真夜中の子供たち〈上〉 (Hayakawa Novels)

真夜中の子供たち〈上〉 (Hayakawa Novels)

真夜中の子供たち〈下〉 (Hayakawa Novels)

真夜中の子供たち〈下〉 (Hayakawa Novels)

『真夜中の子供たち』サルマン・ラシュディ早川書房
あの『悪魔の詩』のラシュディによる、マジック・リアリズム長篇。

1947年8月15日インドが独立した、その真夜中に生まれた1001人の子供たち。彼らは異能の者たちであった。その最初の一人であるサリーム・シナイの数奇な人生と、一族の物語。

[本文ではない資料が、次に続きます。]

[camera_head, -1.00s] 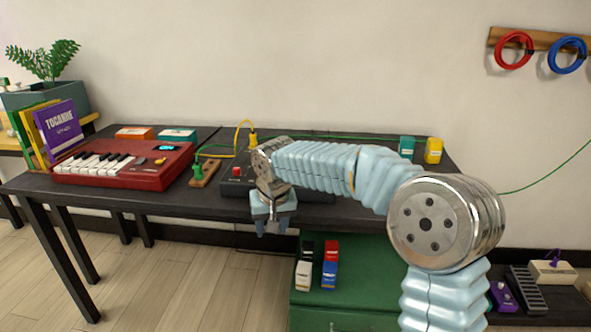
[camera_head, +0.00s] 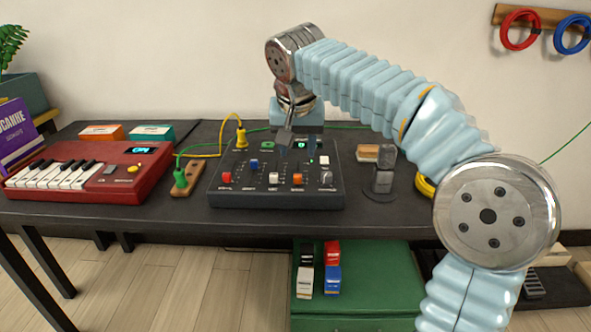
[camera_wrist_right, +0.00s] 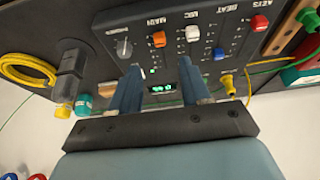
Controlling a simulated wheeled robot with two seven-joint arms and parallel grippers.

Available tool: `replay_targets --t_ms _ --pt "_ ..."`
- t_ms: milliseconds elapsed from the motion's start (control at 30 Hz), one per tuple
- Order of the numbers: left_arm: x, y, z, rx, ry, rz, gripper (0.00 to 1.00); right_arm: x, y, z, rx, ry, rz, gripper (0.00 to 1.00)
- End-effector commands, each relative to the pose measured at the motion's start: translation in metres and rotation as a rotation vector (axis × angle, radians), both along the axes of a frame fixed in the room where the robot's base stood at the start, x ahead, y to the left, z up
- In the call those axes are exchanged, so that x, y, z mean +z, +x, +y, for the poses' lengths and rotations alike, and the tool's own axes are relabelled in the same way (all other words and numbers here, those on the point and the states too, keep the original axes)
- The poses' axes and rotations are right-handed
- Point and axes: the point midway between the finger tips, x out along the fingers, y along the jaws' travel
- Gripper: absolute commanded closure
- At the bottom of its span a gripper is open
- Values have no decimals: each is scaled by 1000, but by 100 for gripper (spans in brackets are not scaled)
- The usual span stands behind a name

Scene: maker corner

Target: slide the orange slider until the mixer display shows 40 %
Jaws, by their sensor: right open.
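The dark mixer (camera_head: 275,195) stands on the black table, with several coloured sliders. The orange slider (camera_head: 297,179) is near the front edge, right of a white slider (camera_head: 273,178). In the right wrist view the orange slider (camera_wrist_right: 159,39) sits at MAIN, beyond the fingertips. The small green display (camera_head: 301,145) is lit; it also shows between the fingers in the wrist view (camera_wrist_right: 162,89), but its digits are too small to read surely. My right gripper (camera_head: 298,148) is open and empty above the mixer's back part, apart from the orange slider. My left gripper is out of view.
A grey knob (camera_head: 326,177) is right of the orange slider. A yellow cable plug (camera_head: 241,140) stands at the mixer's back left. A red keyboard (camera_head: 95,170) lies left and a dark stand (camera_head: 384,172) right. Table front is clear.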

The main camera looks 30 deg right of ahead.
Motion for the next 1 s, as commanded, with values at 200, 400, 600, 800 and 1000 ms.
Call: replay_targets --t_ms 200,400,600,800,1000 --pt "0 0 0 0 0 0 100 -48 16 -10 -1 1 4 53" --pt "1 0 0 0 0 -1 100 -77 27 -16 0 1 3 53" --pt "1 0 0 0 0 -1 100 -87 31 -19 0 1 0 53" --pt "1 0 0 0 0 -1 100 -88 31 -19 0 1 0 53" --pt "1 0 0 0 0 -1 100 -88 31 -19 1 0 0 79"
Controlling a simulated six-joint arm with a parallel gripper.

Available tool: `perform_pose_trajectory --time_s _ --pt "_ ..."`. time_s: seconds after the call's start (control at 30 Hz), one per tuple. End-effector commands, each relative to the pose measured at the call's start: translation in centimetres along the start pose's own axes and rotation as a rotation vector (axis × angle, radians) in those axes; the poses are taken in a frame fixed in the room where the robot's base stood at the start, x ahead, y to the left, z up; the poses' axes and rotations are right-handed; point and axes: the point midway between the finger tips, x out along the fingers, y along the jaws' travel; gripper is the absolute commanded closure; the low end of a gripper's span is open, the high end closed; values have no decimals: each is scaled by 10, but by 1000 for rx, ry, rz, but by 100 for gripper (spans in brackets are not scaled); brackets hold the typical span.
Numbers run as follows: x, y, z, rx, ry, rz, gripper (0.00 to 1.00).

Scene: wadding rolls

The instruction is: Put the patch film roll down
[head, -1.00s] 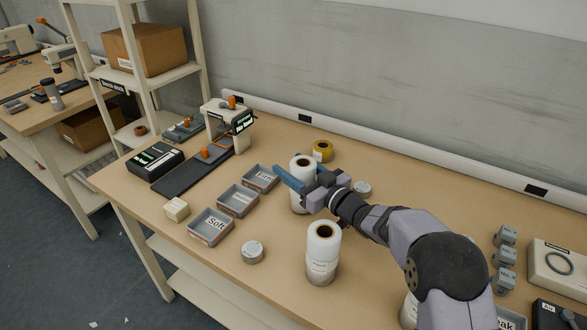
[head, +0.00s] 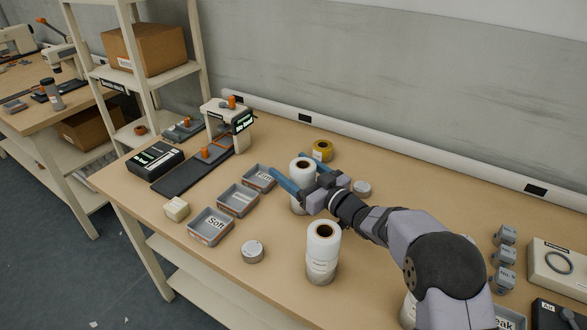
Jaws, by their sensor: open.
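A white film roll (head: 301,168) with a brown core stands upright on the workbench; its label is not readable from here, so I cannot tell its name. My gripper (head: 287,163) is open at this roll, with one blue finger on its left-front side and the other toward its back right. My gripper hides part of the roll's lower right side. A second white roll (head: 322,255) with a label stands upright nearer the front, apart from the gripper.
A yellow roll (head: 322,151) stands behind, and a round tin (head: 361,187) is right of the gripper. Grey labelled trays (head: 211,239) line the left, with another tin (head: 252,252) in front. Grey blocks (head: 504,256) stand at right. Bare tabletop lies between trays and rolls.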

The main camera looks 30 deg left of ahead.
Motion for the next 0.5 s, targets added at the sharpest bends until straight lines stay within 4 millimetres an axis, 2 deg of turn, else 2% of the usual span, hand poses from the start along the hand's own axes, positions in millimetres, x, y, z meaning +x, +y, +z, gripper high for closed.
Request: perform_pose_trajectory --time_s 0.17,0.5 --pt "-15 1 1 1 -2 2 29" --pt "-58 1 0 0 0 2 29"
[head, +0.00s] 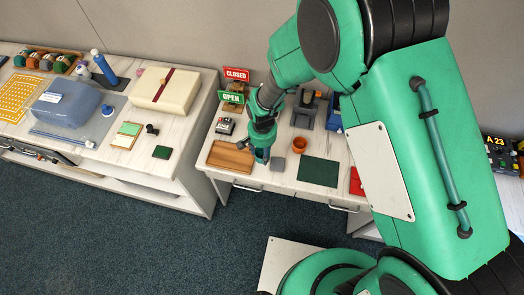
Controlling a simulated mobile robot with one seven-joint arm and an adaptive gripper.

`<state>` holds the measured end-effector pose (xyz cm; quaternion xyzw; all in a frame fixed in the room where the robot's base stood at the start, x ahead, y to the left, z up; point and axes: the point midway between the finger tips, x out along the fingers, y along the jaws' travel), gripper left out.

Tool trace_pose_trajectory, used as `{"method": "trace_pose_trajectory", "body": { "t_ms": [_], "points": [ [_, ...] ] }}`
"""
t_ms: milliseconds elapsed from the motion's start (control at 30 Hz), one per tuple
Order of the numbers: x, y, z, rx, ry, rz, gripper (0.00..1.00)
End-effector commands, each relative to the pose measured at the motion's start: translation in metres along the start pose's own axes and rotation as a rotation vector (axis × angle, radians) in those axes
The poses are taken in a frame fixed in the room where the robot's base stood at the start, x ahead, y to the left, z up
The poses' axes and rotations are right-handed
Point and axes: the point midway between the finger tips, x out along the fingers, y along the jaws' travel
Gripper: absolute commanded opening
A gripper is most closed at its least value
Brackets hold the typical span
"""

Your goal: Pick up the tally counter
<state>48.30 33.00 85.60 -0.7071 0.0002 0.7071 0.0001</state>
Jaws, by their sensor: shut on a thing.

HEROES』インド編って感じ(笑)。膝蹴りが最強ってなぁ……。パールヴァティとかタイムトラベラーの方が強くない? まぁ、そういう小説ではないからね。
主人公の人生と独立したばかりのインドの歴史が対になり、それがマジック・リアリズム的に語られていくんだけど、なんか、ちょっと触感が違う。マジック・リアリズムは境界線の見分けがつかなくなっていく文学だと思うんだけど、主人公で、語り手でもあるサリームは最強のテレパスだから最初から境目がない反面、出生の秘密には強固な壁を作り、さらに彼は信用できない語り手であると同時に、自分の記したことは事実と齟齬があっても、本当のことだと信じている。その文章が変わった手触りを醸し出している。
そして、一番の問題は、インド現代史を全く知らないから、彼の語り(=騙り)に、マジックもリアリズムもよく感じられず、歴史のダイナミックさに驚けなかったことかなぁ。